**Task**
The material below contains a line with "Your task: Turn" and a line with "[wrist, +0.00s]". Copy exactly those two lines and all lines between them.

**Information given**
■ ■ ■
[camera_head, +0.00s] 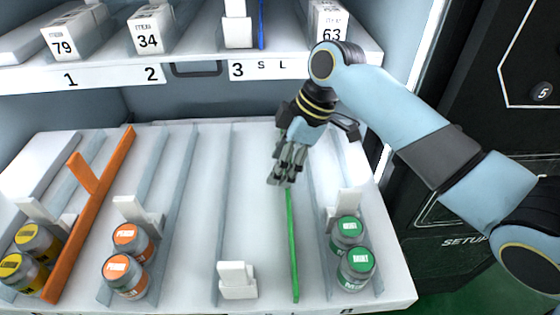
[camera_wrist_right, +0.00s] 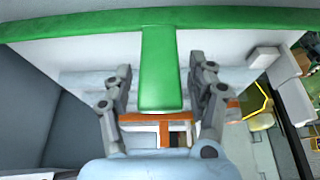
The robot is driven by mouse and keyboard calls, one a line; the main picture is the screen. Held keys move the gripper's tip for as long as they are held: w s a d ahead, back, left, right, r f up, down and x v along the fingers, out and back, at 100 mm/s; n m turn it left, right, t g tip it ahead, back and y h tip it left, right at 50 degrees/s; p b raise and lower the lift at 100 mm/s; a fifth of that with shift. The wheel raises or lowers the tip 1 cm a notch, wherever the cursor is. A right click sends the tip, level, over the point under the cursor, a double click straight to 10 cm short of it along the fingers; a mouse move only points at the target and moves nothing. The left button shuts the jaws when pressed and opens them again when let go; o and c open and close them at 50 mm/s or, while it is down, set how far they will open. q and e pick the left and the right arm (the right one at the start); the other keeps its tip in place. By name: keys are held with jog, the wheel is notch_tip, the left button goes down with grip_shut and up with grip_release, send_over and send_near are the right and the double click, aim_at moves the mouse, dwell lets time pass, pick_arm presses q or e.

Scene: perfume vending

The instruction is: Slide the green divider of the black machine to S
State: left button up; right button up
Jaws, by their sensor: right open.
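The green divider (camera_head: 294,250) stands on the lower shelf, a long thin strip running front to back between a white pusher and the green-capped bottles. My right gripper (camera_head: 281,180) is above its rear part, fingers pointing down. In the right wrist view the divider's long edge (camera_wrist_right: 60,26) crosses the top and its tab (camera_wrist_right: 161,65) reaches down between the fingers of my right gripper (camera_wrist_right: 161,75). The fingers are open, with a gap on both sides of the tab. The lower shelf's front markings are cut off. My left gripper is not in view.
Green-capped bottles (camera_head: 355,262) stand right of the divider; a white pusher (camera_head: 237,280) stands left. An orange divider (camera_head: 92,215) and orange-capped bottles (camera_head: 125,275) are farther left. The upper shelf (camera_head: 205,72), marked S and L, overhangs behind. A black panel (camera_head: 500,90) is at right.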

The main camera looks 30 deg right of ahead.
■ ■ ■
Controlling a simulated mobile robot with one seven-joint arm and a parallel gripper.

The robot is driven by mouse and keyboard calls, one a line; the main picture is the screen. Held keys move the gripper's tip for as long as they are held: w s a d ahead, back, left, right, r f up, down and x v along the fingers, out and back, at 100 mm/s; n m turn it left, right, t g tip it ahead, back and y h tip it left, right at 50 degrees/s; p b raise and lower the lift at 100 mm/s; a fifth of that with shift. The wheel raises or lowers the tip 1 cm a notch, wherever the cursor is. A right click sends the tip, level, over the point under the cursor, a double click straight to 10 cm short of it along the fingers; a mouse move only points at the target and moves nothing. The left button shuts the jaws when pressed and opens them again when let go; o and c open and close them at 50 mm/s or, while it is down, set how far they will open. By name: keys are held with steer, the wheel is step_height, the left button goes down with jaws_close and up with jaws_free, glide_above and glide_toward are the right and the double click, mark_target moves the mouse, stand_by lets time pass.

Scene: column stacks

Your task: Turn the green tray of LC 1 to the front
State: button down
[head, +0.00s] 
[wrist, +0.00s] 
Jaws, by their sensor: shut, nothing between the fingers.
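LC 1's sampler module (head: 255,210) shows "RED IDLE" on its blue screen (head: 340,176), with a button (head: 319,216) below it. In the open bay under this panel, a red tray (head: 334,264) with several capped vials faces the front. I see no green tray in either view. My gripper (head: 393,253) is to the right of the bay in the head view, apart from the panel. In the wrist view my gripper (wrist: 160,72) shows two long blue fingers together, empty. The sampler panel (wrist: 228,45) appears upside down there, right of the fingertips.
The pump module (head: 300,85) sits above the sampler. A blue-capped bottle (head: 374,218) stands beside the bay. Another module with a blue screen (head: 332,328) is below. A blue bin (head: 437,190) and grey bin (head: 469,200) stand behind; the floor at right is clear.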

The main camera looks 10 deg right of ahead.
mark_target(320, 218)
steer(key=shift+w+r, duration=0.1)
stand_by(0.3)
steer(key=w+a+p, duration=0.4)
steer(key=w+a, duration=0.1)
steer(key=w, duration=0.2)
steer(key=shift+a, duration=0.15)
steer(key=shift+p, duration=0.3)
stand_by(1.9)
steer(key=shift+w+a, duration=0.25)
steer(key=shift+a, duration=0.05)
■ ■ ■
**Answer below**
Your task: Turn the green tray of LC 1 to the front
State: button down
[head, +0.00s] 
[wrist, +0.00s] 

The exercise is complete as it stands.